Qu’on soit d’accord, Arrow, pour l’adolescent qui cherche un divertissement sans prise de têtes, c’est le bonheur, un super-héros qui n’a encore eu aucune apparition dans les médias hormis l’animation, une histoire pas trop compliquée à suivre et des scènes d’action teintées de kung-fu pour justifier un visionnage et rendre le tout "cool".
Pour ce qui est des libertés prises entre la série de la CW et le matériau de base, tout le monde semble s’en tamponner royalement (moi également), le personnage imaginé par Mort Weisinger et George Papp ayant été souvent qualifié de "batman du pauvre", tant Green Arrow puise dans l’univers du chevalier noir.


Mais on ne va pas se mentir, je n’ai pas terminé Arrow et ses 8 (!) saisons, m’étant amouraché les deux premières pour ensuite voir mon enthousiasme défaillir de plus en plus jusqu’au final de la saison 4, qui confinait à l’auto-parodie avec un villain bas-de-gamme, des rebondissements excessifs et un casting devenant de plus en plus insipide.

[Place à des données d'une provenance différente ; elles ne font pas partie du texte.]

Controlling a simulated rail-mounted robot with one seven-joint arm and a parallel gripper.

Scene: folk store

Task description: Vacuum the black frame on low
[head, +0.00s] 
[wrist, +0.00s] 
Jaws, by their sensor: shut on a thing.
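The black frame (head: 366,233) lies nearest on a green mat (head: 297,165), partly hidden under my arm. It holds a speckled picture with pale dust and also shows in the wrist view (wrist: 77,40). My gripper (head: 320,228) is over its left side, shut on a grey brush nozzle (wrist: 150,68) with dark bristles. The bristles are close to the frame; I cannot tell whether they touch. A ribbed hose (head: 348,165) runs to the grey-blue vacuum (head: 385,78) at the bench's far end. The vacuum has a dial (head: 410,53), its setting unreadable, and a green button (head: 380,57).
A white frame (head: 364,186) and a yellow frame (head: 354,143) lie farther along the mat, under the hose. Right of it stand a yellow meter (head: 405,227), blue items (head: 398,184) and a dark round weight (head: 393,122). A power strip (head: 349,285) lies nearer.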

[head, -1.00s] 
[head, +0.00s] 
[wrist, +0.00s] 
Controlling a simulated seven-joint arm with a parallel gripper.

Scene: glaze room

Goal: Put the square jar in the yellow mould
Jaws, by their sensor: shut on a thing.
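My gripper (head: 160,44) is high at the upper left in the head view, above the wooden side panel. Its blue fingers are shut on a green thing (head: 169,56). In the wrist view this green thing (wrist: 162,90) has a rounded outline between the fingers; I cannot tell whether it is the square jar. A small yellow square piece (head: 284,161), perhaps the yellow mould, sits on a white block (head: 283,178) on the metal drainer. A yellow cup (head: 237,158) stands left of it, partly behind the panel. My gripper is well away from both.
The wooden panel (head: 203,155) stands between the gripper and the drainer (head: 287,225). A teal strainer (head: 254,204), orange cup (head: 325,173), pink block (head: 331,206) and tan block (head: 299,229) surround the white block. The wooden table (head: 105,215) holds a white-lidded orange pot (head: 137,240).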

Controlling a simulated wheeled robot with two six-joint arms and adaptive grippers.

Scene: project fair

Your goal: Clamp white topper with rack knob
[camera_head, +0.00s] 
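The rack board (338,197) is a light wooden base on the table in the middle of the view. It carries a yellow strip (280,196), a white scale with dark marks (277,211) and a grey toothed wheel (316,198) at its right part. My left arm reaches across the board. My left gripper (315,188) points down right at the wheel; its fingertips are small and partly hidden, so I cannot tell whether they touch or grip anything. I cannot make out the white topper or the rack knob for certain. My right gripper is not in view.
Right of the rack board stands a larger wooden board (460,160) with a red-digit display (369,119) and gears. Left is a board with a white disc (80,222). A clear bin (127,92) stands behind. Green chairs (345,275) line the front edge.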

Concernant la distribution, on ne peut que retenir Stephen Amell qui est le Sam Worthington des séries télés, inexpressif et dénué de caractère, Emily Bett Rickards qui est un cliché agaçant de la geek férue d’informatique, David Ramsey dont l’inutilité du personnage n’est plus à prouver et va en grandissant au fil des saisons, et pour cette saison 4, Neal McDonough mauvais et exagérateur comme pas possible.
La qualité décroissante de la série, les nouvelles intrigues et sous-intrigues bancales ou peut-être simplement le fait que je mûrissais et que je découvrais d’autres séries qui ont capté mon attention m’ont conduit à arrêter le visionnage de cette production qu’est Arrow.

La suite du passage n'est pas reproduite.